When JWST finally launched and began delivering data, that promise became real. I started my postdoc in early 2023, just as the first COSMOS-Web observations were arriving. Suddenly, we were looking at the deepest and sharpest views of the Universe ever taken, while also confronting the challenge of turning raw images into precise weak lensing measurements.

Some time later, collaborators including Gavin Leroy and David Harvey joined the project, bringing complementary expertise in mass-map reconstruction and lensing systematics. Together, we began converting these extraordinary images into a map of the invisible matter behind them.


Returning to COSMOS

The COSMOS field has a special place in the history of weak lensing. In 2007, a pioneering mass map derived from Hubble Space Telescope (HST) imaging—produced by Richard Massey and Jason Rhodes—provided the first wide-area view of the dark matter distribution in a representative region of the Universe.

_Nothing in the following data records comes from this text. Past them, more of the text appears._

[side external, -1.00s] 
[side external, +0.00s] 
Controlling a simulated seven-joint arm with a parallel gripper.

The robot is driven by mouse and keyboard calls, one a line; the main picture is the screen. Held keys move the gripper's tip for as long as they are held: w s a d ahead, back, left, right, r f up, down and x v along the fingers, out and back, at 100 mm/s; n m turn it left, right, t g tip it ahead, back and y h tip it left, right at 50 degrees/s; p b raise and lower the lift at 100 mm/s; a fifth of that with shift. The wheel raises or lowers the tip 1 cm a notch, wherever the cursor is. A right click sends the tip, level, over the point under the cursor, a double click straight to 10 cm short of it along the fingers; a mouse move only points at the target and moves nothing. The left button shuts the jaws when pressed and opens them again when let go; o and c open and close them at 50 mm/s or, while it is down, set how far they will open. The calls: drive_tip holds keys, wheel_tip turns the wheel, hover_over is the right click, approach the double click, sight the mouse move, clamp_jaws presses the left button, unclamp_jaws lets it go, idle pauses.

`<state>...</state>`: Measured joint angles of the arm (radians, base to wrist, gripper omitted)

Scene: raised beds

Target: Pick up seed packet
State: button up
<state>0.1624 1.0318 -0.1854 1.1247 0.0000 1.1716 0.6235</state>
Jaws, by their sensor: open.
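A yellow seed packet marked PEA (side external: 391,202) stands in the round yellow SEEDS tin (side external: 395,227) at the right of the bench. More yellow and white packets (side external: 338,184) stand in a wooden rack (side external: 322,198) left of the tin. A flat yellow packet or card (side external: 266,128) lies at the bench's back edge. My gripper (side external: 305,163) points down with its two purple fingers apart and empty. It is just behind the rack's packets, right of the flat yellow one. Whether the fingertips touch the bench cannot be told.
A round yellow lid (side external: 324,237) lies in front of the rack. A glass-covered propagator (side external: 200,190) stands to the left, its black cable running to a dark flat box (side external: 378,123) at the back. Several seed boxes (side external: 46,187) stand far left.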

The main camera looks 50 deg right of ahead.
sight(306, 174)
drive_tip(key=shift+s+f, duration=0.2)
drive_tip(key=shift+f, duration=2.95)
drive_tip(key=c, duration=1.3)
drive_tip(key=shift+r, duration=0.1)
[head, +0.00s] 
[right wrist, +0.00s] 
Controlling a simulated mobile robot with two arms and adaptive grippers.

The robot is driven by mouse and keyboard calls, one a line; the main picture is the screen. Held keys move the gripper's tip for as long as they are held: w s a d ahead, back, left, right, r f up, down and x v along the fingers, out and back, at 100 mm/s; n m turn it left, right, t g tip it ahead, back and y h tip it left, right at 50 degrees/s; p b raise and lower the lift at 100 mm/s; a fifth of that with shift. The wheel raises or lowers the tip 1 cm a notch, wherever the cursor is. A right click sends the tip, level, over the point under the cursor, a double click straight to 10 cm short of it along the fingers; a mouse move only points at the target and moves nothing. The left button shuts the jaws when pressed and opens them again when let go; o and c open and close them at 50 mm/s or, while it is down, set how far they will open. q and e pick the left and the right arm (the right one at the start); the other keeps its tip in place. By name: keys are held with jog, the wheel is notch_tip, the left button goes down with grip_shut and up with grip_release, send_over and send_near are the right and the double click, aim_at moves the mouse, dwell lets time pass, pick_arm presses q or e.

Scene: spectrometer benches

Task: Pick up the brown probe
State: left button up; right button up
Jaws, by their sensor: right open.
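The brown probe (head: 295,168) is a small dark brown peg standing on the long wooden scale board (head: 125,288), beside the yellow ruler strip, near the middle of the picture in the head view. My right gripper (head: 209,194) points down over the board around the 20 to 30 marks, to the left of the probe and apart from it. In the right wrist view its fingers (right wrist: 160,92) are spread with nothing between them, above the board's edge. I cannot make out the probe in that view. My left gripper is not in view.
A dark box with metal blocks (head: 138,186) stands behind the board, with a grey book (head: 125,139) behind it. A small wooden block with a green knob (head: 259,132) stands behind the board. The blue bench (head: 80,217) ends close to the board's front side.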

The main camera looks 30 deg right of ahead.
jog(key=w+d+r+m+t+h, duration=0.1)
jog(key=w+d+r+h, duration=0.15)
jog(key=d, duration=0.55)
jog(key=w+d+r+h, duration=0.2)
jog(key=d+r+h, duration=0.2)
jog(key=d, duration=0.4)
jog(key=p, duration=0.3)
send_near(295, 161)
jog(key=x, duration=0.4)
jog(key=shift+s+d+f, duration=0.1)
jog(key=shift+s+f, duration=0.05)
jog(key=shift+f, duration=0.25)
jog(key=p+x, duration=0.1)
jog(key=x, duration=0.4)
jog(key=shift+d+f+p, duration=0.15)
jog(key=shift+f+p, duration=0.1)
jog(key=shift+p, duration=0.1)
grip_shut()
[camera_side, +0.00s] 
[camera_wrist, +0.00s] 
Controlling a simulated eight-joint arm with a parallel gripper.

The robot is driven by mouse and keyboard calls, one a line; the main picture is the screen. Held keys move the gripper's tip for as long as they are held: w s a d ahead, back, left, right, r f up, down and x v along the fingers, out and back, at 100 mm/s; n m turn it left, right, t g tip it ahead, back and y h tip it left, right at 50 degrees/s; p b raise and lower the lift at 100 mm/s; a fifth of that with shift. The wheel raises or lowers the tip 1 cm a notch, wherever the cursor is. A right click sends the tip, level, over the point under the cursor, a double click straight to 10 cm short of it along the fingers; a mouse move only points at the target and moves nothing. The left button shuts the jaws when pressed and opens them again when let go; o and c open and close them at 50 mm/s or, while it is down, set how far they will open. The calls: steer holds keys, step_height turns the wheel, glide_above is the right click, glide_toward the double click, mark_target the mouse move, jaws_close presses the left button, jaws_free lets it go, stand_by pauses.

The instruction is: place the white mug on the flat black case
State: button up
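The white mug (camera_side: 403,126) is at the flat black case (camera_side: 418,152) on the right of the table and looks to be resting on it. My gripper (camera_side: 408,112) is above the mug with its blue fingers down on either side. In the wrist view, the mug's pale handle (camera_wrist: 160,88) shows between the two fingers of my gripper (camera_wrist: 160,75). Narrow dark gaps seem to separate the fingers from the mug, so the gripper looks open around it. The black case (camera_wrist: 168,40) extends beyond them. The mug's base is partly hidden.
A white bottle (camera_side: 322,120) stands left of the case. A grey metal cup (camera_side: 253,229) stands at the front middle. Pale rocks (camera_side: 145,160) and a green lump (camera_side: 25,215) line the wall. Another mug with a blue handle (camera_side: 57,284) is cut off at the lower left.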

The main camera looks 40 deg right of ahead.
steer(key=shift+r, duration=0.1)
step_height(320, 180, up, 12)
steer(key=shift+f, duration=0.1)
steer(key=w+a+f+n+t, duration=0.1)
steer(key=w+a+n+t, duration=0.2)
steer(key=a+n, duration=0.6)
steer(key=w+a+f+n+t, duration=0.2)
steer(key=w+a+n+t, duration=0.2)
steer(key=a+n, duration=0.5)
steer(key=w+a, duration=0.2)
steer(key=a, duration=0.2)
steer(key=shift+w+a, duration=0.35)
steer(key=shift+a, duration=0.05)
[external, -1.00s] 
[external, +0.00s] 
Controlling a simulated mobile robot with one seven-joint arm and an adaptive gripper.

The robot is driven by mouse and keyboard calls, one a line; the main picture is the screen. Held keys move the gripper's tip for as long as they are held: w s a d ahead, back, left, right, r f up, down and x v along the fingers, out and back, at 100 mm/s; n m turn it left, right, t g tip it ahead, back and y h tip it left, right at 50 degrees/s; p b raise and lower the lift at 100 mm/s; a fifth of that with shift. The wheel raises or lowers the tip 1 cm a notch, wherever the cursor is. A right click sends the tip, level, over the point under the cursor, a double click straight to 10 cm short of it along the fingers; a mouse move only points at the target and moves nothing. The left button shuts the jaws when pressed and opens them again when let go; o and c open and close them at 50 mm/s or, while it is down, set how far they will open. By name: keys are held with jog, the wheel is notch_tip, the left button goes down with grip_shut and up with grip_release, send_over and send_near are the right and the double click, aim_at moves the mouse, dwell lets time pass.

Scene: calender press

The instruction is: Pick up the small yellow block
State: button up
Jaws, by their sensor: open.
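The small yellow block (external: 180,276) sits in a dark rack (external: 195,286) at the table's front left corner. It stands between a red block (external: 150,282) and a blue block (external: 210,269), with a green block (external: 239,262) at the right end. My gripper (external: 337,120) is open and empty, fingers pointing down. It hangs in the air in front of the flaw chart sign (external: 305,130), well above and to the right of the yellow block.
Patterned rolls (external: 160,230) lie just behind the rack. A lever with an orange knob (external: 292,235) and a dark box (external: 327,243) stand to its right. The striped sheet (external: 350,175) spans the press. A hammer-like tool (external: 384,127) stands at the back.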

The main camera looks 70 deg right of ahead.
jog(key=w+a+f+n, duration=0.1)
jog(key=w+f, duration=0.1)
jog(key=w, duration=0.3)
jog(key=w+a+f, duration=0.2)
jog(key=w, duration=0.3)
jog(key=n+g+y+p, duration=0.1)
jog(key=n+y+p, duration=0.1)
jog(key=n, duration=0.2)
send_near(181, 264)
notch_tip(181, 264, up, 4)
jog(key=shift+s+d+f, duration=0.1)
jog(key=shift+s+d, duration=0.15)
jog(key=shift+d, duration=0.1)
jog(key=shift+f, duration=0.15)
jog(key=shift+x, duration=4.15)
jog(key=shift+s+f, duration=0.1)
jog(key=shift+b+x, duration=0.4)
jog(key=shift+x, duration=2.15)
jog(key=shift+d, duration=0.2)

Revisiting the same field nearly twenty years later with JWST naturally carries a sense of continuity: returning to one of the earliest wide-field lensing studies with a new generation of people and observational capabilities. Our high-resolution near-infrared images now reveal a much richer and more distant view of the same sky.

In this work, we measure the shapes of roughly 250,000 distant galaxies, corresponding to 129 galaxies per square arcmin—almost double what was achievable with Hubble. These galaxies serve as background markers whose shapes are subtly distorted by foreground mass, including invisible dark matter. By averaging over these distortions across many galaxies, we can reconstruct a map of the underlying mass distribution, in direct analogy to the original COSMOS lensing map. Measuring galaxy shapes in two filters (F115W and F150W) further improves the precision of these measurements, increasing the statistical power of the dataset and producing a sharper and more sensitive mass map.


The moment it became real

There was one moment in particular when the significance of this project crystallized. In May 2025, I presented a preliminary version of the JWST mass map at a COSMOS collaboration meeting, showing it side by side with the original 2007 HST COSMOS mass map.

As the slide appeared, people started clapping with excitement. It wasn’t polite applause; it was recognition. The same cosmic structures were there, but now resolved into finer filaments, sharper peaks, and richer detail. That moment captured what this project was really about: not just improving a measurement, but opening a new window on the dark Universe.

Comparison of weak lensing mass maps in the same region of sky derived from Hubble Space Telescope data (2007, left) and James Webb Space Telescope observations (2026, right). The increased resolution of JWST reveals finer structure in the projected dark matter distribution and previously unresolved structures. Credit: NASA/STScI/A. Pagan


What the new mass map reveals

The resulting weak lensing map traces the projected distribution of total matter—both dark and luminous—across galaxy clusters, filaments, and underdense regions. Prominent peaks correspond to massive clusters, many independently confirmed through X-ray emission from hot intracluster gas. Beyond these peaks, the map reveals faint structures connecting overdense regions: the strands of the cosmic web itself.

JWST’s depth also allows us to push these measurements much farther back in time. The map traces mass structures out to redshifts of about two, when galaxies were forming most rapidly. By comparing the mass map with X-ray and galaxy density maps in the COSMOS field, we see where dark matter, hot gas, and galaxies trace the same structures—and where they do not.


A zoom-in view of the COSMOS-Web field combining weak lensing mass, galaxy density, X-ray emission, and JWST imaging, highlighting a high-density region where dark matter, hot gas, and galaxies intersect. Credit: NASA/STScI/A. Pagan

A new regime for mapping the dark Universe

The most striking aspect of this result is not any single feature, but the observational regime it opens. The combination of wide area, high source density, and arcminute-scale resolution allows us to move beyond simply identifying the most massive objects and instead map the connective tissue of the cosmic web at earlier times.

Long used as a reference field for studies of galaxy evolution, it now provides a high-resolution benchmark against which future maps of the dark Universe can be calibrated and compared. While this work delivers an ultra–high-resolution view over a relatively small region of sky, it is best seen as a foundation. The next step is to extend this cartography across much larger volumes of the Universe using missions such as ESA’s Euclid and NASA’s Nancy Grace Roman Space Telescope, while moving beyond two-dimensional projections toward three-dimensional reconstructions of the cosmic web. The JWST COSMOS-Web data will serve as a key calibration point for that transition.

Returning to the COSMOS field with JWST—nearly two decades after the first space-based weak lensing mass map—highlights how advances in observational capability continue to reshape our view of the cosmos. With sharper eyes on the sky, the dark Universe becomes not only visible, but richly structured.